Helliconia is one of those insanely ambitious projects that is doomed to never achieve its full goals and yet it is that failure itself that makes this a worthy book to read. Aldiss' attempt to display both a large, vivid macrohistory of Helliconia's environment and its denizens, as well as a microhistory of individuals caught up in their civilizations' rise and fall (and rise again, seemingly ad infinitum) is intriguing because of the sheer complexity involved in balancing the two. The fact that he was able to largely navigate the Scylla and Charybdis-like shoals between focusing more on the macrohistory and concentrating more on the microhistories for the majority of this series is impressive. It is very easy to forgive him for the narrative structural faults that begin to emerge late in the trilogy simply because of how much of his vision he was able to accomplish despite the limitations involved with this sort of story being told.
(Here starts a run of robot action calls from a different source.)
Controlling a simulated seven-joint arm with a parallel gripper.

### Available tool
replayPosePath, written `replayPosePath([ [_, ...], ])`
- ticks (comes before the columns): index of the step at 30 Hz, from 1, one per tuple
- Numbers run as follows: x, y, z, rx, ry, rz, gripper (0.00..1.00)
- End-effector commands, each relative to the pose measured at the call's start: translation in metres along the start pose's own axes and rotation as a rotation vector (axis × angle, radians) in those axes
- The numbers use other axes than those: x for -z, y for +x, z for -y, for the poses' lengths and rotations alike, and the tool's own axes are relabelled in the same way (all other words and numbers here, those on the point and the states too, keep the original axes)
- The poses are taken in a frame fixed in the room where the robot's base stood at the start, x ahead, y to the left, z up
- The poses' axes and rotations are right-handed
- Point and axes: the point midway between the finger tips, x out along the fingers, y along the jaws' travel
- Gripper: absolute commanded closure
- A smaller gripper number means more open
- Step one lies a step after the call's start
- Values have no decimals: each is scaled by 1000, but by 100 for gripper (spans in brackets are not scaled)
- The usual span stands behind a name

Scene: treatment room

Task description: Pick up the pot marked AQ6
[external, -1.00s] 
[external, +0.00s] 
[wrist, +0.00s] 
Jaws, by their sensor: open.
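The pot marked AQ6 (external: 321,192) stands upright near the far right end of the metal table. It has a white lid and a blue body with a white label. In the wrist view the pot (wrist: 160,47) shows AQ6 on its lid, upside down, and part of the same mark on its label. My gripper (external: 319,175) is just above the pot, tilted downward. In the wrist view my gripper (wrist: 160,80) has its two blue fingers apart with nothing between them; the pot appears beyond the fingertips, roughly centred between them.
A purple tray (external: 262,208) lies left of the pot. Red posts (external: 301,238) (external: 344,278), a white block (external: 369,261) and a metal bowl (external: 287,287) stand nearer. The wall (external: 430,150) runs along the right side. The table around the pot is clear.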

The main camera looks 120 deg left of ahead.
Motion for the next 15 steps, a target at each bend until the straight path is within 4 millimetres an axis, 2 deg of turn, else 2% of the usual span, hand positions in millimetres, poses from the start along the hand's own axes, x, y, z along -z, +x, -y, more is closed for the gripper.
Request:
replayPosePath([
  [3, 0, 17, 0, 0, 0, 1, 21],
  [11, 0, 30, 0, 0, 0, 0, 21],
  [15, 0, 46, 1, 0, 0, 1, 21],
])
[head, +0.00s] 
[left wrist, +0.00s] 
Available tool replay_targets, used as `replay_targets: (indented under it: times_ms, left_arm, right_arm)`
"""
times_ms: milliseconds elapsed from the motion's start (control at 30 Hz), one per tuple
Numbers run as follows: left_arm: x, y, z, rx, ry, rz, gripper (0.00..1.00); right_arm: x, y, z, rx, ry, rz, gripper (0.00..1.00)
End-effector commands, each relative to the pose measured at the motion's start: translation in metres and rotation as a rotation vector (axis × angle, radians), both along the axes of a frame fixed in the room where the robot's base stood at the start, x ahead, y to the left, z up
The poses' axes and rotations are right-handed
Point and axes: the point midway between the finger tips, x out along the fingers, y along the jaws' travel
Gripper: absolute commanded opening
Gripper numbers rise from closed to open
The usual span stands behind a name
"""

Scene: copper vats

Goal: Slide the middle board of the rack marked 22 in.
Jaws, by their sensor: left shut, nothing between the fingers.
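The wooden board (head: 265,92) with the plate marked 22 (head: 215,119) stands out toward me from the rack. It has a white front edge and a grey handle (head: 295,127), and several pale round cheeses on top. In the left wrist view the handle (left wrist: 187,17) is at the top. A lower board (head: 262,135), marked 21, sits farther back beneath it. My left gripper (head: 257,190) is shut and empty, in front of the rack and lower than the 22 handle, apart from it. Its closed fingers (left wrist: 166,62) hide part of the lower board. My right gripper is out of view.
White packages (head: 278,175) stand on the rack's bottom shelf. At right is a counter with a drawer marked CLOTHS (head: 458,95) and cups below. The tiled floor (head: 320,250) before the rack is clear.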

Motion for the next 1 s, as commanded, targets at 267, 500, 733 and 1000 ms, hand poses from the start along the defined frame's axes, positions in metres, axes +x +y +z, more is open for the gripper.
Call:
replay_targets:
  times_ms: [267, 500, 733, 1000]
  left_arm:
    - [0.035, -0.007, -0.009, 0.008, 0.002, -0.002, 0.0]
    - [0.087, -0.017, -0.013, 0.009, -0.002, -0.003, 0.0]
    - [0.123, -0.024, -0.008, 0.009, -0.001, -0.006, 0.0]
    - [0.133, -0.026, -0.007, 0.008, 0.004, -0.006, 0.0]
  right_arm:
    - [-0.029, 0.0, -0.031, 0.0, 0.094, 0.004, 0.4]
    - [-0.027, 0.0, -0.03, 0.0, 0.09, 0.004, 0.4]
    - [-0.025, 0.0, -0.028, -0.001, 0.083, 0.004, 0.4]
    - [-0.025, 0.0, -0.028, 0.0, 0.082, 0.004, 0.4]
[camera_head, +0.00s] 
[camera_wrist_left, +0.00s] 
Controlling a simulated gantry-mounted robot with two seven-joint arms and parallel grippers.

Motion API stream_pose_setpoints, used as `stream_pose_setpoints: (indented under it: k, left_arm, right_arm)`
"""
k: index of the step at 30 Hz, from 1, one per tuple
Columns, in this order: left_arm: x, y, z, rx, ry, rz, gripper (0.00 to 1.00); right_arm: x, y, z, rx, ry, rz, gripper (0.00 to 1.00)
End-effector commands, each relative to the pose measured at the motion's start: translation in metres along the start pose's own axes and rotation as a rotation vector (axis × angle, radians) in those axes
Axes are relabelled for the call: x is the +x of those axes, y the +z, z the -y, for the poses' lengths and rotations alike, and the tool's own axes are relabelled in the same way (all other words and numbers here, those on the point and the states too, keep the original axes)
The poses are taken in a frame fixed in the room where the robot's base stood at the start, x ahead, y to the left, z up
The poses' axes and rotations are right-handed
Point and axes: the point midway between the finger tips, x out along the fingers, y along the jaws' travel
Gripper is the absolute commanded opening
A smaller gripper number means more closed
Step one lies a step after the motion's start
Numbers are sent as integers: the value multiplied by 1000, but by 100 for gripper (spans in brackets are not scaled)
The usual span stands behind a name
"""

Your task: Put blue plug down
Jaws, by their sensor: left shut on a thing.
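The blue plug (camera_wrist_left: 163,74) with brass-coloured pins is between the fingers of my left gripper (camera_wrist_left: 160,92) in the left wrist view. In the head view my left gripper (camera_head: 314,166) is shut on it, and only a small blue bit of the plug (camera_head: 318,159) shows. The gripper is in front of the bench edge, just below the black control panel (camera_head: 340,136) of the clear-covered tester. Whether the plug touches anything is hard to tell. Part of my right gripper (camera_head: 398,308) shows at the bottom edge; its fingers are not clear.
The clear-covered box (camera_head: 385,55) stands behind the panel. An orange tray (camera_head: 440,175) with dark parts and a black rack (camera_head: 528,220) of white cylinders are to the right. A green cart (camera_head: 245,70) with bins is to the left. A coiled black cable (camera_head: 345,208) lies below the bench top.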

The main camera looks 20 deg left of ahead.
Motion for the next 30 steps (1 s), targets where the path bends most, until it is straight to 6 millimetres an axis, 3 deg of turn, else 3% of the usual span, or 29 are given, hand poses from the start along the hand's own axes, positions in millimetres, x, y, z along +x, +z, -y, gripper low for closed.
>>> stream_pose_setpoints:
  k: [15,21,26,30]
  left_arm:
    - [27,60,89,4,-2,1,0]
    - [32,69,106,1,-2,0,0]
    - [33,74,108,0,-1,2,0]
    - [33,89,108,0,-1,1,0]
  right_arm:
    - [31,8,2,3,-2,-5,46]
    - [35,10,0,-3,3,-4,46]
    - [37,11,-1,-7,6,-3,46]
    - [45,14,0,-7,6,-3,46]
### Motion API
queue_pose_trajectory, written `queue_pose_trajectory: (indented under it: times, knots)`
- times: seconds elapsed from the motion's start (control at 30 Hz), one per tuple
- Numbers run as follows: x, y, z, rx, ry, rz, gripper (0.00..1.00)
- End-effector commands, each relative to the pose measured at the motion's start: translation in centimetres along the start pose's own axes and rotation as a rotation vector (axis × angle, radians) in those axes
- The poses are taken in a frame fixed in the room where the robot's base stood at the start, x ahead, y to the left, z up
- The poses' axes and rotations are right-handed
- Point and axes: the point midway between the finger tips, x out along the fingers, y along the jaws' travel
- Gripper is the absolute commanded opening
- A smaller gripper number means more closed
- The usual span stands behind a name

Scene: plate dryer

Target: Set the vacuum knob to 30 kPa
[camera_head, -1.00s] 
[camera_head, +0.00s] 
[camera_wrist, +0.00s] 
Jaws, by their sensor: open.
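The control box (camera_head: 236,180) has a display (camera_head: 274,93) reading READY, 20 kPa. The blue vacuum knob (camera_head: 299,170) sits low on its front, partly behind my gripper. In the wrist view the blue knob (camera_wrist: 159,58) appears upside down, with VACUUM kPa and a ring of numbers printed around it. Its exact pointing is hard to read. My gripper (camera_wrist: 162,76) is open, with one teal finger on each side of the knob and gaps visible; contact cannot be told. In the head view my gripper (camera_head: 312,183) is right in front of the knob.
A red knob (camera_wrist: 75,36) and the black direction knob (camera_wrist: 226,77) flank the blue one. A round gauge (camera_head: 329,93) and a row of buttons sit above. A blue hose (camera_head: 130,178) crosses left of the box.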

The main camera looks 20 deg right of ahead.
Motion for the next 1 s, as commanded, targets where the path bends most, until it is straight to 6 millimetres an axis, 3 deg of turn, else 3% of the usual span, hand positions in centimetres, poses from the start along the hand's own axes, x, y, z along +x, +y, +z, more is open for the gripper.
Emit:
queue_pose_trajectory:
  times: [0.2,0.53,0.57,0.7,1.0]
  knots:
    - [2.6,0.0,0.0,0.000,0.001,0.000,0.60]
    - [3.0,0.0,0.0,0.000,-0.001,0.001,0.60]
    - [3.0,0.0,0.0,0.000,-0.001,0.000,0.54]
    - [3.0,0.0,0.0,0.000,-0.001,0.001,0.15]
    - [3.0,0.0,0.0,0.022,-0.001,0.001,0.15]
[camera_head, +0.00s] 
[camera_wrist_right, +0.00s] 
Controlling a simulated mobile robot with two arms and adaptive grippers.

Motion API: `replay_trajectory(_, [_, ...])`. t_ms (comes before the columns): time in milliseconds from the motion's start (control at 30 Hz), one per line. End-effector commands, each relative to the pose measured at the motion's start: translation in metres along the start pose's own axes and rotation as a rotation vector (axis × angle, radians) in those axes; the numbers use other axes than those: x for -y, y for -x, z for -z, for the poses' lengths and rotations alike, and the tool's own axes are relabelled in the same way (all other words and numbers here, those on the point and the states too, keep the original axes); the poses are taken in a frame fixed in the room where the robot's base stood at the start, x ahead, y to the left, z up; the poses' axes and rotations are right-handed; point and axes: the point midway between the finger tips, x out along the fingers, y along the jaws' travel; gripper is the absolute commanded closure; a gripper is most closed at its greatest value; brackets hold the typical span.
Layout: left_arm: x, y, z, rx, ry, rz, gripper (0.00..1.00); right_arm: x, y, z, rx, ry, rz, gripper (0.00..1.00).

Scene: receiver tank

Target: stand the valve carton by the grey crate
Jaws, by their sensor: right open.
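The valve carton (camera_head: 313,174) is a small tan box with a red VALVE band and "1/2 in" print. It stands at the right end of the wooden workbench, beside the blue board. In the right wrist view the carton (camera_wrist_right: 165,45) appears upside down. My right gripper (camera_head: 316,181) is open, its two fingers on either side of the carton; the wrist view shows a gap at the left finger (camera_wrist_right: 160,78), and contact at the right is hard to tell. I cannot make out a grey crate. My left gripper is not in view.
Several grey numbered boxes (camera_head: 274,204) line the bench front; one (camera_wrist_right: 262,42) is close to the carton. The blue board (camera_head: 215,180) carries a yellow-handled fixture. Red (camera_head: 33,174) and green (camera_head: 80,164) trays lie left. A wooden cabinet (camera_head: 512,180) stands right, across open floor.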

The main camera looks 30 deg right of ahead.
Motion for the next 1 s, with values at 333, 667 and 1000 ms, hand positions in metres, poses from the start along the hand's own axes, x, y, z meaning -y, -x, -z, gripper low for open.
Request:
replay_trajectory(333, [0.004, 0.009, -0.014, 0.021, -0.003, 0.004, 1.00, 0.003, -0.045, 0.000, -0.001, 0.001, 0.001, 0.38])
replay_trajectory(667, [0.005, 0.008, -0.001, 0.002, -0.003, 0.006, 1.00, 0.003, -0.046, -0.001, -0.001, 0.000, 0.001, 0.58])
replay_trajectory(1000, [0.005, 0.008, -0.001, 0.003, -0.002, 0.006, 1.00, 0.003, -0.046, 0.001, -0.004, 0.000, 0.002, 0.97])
Yet this does not mean that the trilogy deserves a complete pass on its faults. After a while, some readers (and I am one of them) want much more than an impressive setting or "world"; we want to see a vivid story that fully realizes an impressive setting and makes it not just an impressive jewel in an otherwise plain circlet, but rather a harmonic ordering of setting, prose, theme, and characterization to create a moving story. Helliconia has the promise of several interesting stories, but by the trilogy's end, much of that promise was left unfulfilled. But despite these flaws, Helliconia certainly stands as one of the "masterworks" of the past quarter-century, especially for how often it does succeed in the majority of its ambitious goals.